Baggsy shares his enthusiasm. “Some respect the sport and some don’t, but that’s cool. I like converting people.”
And his advice for Todt and those seeking to make drifting respectable? “It’s tomorrow’s motor sport for the younger generation and the FIA needs to understand that.” This autumn’s first sanctioned event suggests that Todt and the suits are well on the way to doing just that.
IMAGES: LARRY CHEN, GOODWOOD & REDBULL
DRIVING NISSAN’S 1360BHP DRIFT RECORD GT-R
With few limits on power or modification, front-line drift cars are among the more extreme machines competing today. But what are they actually like to drive?
Nissan’s incredible 1360BHP GT-R holds the world record for the fastest ever drift – 190.6mph at an angle of more than 30 degrees for a distance of 50 metres – and I got to drive it before its retirement to the company museum.
So, what’s it like? Wild. Factory car or not it’s packed with aftermarket parts, the bulk of the engine work coming from GReddy, including a stroker kit to take the twin-turbo V6 from 3.8 to 4.0 litres plus the inevitable nitrous injection. In total the build cost about half a million pounds – serious money.
Unlike road-going GT-Rs the drift car is rear-drive only, the power put down through an OS Super Lock differential running an 80 per cent locking ratio and keen to spin up the tyres with every upshift through the six-speed sequential gearbox. These punch through with a brutal shunt via the mechanical shifter, fresh plumes of tyre smoke erupting in your wake.

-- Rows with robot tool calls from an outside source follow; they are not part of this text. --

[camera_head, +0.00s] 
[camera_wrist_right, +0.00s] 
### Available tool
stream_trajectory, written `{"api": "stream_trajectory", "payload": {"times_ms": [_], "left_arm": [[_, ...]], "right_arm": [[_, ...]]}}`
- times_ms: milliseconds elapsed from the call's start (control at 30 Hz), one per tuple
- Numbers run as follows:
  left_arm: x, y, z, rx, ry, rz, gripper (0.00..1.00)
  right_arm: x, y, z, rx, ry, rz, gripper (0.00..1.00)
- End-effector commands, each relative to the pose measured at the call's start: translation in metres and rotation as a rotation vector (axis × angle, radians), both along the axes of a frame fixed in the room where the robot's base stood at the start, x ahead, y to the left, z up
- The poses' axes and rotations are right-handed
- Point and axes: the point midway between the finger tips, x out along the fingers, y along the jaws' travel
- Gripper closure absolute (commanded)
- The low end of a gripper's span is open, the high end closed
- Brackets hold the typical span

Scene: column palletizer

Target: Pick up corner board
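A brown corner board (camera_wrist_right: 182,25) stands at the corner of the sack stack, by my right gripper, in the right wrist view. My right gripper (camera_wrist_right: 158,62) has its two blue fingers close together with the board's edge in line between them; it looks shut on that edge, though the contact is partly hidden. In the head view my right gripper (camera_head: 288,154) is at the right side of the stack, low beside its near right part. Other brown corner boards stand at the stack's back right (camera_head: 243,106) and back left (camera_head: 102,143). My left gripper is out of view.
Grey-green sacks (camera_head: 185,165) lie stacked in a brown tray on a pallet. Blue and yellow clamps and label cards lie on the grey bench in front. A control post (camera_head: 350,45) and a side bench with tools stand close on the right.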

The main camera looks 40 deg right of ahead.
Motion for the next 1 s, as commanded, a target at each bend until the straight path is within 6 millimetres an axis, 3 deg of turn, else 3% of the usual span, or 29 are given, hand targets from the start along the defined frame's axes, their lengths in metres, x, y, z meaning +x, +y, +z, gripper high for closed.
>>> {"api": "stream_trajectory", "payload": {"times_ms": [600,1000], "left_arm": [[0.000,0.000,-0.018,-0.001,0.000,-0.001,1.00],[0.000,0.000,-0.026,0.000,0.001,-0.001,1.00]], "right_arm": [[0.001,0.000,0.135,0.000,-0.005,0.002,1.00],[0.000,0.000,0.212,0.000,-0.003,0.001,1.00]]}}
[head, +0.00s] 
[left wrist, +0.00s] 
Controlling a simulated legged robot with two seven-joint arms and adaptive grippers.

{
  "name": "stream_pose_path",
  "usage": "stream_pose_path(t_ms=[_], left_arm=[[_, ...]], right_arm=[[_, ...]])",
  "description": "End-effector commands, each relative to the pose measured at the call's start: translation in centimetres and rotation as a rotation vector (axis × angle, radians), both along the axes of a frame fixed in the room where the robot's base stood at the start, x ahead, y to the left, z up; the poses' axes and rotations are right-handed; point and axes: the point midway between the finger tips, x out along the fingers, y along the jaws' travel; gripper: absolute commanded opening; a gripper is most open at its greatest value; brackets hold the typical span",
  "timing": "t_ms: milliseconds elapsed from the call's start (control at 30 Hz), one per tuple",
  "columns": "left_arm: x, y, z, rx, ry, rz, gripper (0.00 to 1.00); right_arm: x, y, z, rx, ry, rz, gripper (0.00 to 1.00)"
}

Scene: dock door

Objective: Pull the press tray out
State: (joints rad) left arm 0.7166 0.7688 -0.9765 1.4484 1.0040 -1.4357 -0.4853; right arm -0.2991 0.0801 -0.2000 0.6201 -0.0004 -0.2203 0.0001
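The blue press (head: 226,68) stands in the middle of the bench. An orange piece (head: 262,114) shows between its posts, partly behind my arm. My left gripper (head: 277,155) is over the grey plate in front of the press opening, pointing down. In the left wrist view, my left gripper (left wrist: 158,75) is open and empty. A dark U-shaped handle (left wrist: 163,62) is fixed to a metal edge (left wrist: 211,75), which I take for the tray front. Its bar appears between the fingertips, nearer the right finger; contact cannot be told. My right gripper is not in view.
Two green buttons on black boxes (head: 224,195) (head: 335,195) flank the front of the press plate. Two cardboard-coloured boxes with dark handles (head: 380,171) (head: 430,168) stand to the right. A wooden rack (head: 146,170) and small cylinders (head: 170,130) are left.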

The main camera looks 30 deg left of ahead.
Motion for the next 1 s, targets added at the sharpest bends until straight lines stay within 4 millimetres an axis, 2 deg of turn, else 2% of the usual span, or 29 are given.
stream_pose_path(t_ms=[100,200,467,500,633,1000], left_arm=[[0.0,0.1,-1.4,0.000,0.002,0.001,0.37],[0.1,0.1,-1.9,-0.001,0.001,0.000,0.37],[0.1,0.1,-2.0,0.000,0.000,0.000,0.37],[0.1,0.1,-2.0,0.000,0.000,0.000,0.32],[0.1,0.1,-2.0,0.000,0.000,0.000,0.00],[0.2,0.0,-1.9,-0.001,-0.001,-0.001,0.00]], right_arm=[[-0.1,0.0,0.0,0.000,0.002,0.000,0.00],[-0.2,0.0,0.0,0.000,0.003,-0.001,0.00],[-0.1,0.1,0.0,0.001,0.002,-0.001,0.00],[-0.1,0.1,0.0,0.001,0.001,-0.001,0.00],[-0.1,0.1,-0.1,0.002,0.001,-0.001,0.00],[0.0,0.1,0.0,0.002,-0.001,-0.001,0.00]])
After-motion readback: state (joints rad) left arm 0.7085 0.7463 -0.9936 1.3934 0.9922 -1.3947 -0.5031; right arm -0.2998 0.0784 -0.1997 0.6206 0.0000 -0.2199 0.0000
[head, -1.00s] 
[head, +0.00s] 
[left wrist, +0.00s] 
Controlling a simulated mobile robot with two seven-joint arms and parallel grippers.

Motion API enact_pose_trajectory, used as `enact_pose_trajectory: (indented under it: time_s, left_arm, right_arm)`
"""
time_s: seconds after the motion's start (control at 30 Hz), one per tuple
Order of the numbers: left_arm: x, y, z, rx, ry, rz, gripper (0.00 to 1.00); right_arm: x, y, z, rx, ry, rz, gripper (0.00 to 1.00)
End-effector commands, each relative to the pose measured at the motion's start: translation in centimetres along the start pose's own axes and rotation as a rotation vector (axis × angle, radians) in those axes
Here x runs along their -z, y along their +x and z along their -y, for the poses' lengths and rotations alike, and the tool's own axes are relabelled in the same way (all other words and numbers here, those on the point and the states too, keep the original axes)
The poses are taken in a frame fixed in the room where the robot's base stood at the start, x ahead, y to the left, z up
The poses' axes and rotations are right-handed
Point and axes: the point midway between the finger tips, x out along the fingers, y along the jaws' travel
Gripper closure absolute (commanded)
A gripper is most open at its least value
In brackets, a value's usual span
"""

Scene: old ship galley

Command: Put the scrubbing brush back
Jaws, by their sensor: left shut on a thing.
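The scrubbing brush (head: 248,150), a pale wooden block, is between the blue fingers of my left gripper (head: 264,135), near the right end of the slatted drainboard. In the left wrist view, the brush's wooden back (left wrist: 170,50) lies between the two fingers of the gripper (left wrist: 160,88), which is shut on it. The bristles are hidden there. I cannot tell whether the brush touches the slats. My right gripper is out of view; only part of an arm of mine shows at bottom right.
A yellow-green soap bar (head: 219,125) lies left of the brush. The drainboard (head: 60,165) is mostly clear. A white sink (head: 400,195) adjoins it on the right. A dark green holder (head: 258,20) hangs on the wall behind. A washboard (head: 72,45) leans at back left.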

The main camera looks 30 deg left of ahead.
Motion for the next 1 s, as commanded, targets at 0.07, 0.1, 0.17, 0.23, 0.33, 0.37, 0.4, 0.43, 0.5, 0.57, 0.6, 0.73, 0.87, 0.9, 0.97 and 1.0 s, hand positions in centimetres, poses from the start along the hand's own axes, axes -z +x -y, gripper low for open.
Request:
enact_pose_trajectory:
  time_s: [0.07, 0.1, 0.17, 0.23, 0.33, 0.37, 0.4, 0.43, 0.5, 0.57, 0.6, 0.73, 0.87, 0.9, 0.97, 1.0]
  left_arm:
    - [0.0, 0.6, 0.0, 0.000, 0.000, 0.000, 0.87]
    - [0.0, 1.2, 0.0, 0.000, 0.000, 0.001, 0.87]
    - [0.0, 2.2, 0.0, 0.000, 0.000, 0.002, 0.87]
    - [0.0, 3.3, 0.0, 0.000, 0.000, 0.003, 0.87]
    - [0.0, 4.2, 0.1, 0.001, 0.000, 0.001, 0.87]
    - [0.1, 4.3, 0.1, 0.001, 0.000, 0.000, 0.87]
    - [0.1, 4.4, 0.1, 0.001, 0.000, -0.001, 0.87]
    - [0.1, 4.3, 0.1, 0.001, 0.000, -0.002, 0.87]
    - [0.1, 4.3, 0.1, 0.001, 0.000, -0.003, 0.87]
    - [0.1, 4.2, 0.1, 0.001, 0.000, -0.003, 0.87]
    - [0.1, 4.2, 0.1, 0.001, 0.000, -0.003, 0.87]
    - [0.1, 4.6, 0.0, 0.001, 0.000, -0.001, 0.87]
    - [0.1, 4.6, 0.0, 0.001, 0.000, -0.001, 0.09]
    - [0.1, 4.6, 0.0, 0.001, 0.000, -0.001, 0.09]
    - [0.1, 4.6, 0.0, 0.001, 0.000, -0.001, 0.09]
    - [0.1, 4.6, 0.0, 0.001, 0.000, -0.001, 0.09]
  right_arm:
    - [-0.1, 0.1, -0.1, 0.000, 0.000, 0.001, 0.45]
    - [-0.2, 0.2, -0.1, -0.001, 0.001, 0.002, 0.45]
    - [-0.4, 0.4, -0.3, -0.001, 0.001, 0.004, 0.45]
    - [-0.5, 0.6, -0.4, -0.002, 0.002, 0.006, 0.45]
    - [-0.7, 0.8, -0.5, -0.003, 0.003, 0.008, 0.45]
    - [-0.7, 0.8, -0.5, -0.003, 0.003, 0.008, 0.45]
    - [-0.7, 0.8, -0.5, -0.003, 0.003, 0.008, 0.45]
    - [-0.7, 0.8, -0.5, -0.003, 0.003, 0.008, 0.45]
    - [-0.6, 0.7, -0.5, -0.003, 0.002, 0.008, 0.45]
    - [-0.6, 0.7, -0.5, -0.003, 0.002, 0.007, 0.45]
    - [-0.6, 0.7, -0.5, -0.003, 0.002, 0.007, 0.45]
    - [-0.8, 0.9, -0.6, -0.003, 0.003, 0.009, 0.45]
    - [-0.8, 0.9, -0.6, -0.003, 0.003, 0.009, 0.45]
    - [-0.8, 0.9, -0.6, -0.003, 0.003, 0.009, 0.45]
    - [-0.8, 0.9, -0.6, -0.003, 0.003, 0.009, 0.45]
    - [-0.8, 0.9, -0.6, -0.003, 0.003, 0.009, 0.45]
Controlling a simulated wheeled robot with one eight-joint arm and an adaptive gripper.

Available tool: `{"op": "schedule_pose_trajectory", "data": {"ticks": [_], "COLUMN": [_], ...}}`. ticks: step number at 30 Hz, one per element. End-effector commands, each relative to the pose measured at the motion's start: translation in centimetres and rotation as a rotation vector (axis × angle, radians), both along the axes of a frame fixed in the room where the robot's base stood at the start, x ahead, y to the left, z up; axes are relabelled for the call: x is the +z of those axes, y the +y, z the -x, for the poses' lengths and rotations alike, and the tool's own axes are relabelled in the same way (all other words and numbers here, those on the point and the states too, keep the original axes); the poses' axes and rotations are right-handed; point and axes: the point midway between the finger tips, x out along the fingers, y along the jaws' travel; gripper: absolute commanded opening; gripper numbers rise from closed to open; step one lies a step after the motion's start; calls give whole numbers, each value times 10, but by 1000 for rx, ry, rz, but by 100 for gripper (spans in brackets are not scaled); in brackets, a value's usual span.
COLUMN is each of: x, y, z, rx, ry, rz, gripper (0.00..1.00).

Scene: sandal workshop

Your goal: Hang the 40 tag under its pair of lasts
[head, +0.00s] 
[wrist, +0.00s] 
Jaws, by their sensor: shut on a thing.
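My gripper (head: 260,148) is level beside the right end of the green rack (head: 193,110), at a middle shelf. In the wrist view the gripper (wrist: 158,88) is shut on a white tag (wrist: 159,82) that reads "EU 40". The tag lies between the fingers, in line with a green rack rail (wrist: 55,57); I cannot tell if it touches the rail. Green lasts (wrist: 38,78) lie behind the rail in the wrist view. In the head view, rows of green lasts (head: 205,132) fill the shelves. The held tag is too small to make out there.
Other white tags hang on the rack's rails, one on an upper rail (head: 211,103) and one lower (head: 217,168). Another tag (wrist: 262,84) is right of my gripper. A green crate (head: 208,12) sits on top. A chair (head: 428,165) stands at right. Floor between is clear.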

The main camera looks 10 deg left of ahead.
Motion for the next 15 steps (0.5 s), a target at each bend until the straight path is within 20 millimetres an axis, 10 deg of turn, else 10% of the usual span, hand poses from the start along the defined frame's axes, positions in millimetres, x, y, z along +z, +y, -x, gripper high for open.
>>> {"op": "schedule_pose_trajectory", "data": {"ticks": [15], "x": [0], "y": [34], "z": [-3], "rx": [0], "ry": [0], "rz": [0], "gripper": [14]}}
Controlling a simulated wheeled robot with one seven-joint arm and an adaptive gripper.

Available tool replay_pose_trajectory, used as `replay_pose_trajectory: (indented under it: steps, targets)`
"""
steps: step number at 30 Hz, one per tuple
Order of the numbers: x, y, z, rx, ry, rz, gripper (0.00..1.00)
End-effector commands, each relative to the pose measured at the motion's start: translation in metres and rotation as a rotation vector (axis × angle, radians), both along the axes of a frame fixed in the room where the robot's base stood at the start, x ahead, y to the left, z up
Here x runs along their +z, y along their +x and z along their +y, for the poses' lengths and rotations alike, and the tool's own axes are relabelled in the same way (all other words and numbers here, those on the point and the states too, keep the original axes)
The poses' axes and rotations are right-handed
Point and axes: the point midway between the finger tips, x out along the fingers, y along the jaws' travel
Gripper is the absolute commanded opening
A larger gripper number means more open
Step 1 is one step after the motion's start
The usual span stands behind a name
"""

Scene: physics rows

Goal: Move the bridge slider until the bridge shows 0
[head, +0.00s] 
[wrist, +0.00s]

And once it goes sideways it’s a case of holding your nerve and the throttle, picking your line and going for it. Soft suspension helps the weight transfers and a drift-spec SPL steering rack, with more lock than a black cab, means even when you think you’re halfway through a spin you have more to wind on.
Drifting in a wide loop through your own tyre smoke fills the cabin with vaporised rubber, the cacophony of turbos and exhaust noise is relentless and the sheer outrageousness of the angles it will hold totally counter-intuitive. You can argue the point of it all. But at the wheel it’s mad, bad and utterly addictive.